The Story
Why it exists.
The beginning
Andrea Marcoccia built Wild Field around a single sensation: the first hour after dawn in an Italian meadow. The citrus isn't the polished Bergamot of a Cologne. It's the raw stuff, lemon and orange at their sharpest, bergamot that hasn't learned to be polite yet. Ivy enters the picture like an interruption, something wild pushing through the cultivated, and the white flowers that follow feel less designed than discovered. This is a fragrance about the moment before everything becomes comfortable. Before the meadow is overrun with warmth and sweetness. Marcoccia wanted to capture that pause, when the morning still has teeth and the day hasn't decided what it wants to be.

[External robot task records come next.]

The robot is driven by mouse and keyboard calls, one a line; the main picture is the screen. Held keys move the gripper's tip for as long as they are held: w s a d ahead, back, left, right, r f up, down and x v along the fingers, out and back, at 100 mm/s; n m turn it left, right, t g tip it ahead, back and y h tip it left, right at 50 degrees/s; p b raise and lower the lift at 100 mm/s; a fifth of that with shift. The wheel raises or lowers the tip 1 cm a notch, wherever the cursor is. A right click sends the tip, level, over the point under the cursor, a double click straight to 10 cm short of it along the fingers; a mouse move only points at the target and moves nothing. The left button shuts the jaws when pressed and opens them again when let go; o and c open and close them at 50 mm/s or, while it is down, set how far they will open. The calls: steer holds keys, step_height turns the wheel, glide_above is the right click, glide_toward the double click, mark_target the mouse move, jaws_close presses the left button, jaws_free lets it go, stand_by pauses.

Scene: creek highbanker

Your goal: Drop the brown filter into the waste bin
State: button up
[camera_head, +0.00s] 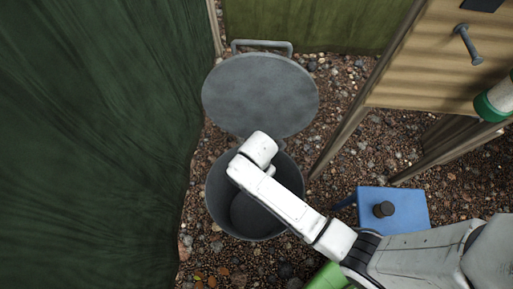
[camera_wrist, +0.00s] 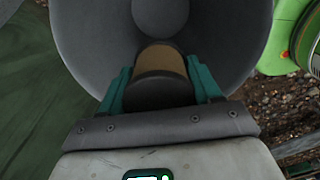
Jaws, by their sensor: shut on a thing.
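The waste bin (camera_head: 217,190) is a round grey metal bin standing on the gravel, with its top open. It also fills the upper part of the wrist view (camera_wrist: 85,40). My gripper (camera_wrist: 160,82) has teal fingers, shut on the brown filter (camera_wrist: 161,60), a short cylinder with a tan-brown side and a dark end towards the camera. The filter is in front of the bin's open mouth in the wrist view. In the head view my arm reaches over the bin, and the gripper and filter are hidden there.
The grey lid (camera_head: 260,95) is swung open behind the bin. Green canvas (camera_head: 90,140) hangs close on the left. A wooden stand (camera_head: 440,60) is at the right. A bright green thing (camera_head: 328,278) lies below.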

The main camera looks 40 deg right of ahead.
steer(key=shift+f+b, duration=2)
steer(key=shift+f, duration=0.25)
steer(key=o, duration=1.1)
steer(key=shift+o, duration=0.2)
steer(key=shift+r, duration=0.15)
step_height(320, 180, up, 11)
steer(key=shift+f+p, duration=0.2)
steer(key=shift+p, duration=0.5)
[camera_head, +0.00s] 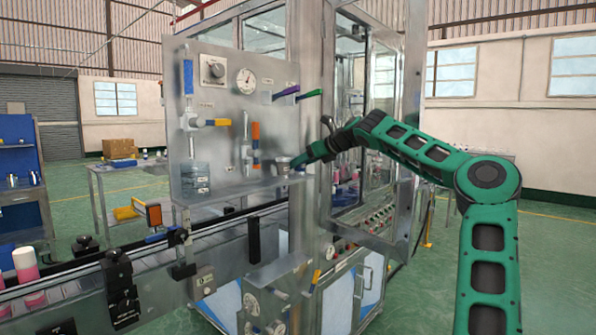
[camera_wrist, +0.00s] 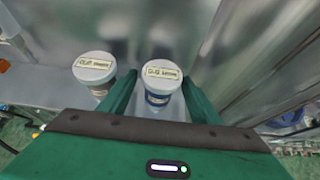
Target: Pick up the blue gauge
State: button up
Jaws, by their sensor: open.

The choice of ivy as a primary note is unusual, it rarely carries weight in mainstream perfumery. Here it serves as the bridge between the bright citrus opening and the warm vanilla-caressed drydown. It makes the composition feel cohesive rather than two separate fragrances stacked together. The white jasmine plays a supporting role too, softening what could have been an aggressively green opening into something more wearable. What makes this structure interesting is the way the green notes don't disappear, they recede, yes, but the vanilla, caramel, and tonka that arrive in the base don't fully erase them. The fragrance leaves a trace of that morning freshness even as warmth takes over.
The evolution
The first minutes are all citrus and green, bergamot, lemon, and orange hitting simultaneously, ivy cutting through with its crushed-stem bitterness, lily of the valley adding a cool floral whisper. It's bright to the point of sharpness. By the 30-minute mark, the florals begin to bloom in earnest. Jasmine joins the party, amber and vanilla soften everything that came before. The green doesn't disappear, it deepens. Becomes more textured. The caramel arrives quietly, sweet but not loud. As you move into the second hour, the base notes settle: sandalwood and cedar adding warmth, musk and tonka bean creating a soft, powdery finish that lingers. There's an ozonic quality throughout, the clean air of a mountain meadow, that keeps the sweetness from becoming cloying. On fabric, the drydown lasts well into the evening. Some wearers report catching a ghost of it the next morning: vanilla and cedar, quiet but present.
Cultural impact
Wild Field taps into the growing cultural appreciation for green, natural spaces that people crave as an antidote to urban life. This fragrance connects wearers to that sense of open air and untouched nature, reflecting a broader shift toward authenticity over flashiness in fragrance. Its focus on ivy and lily of the valley, rather than heavy florals or woods, speaks to those who want something grounding yet distinctive. The fragrance has found its audience among people who appreciate subtlety and natural beauty in their scent choices.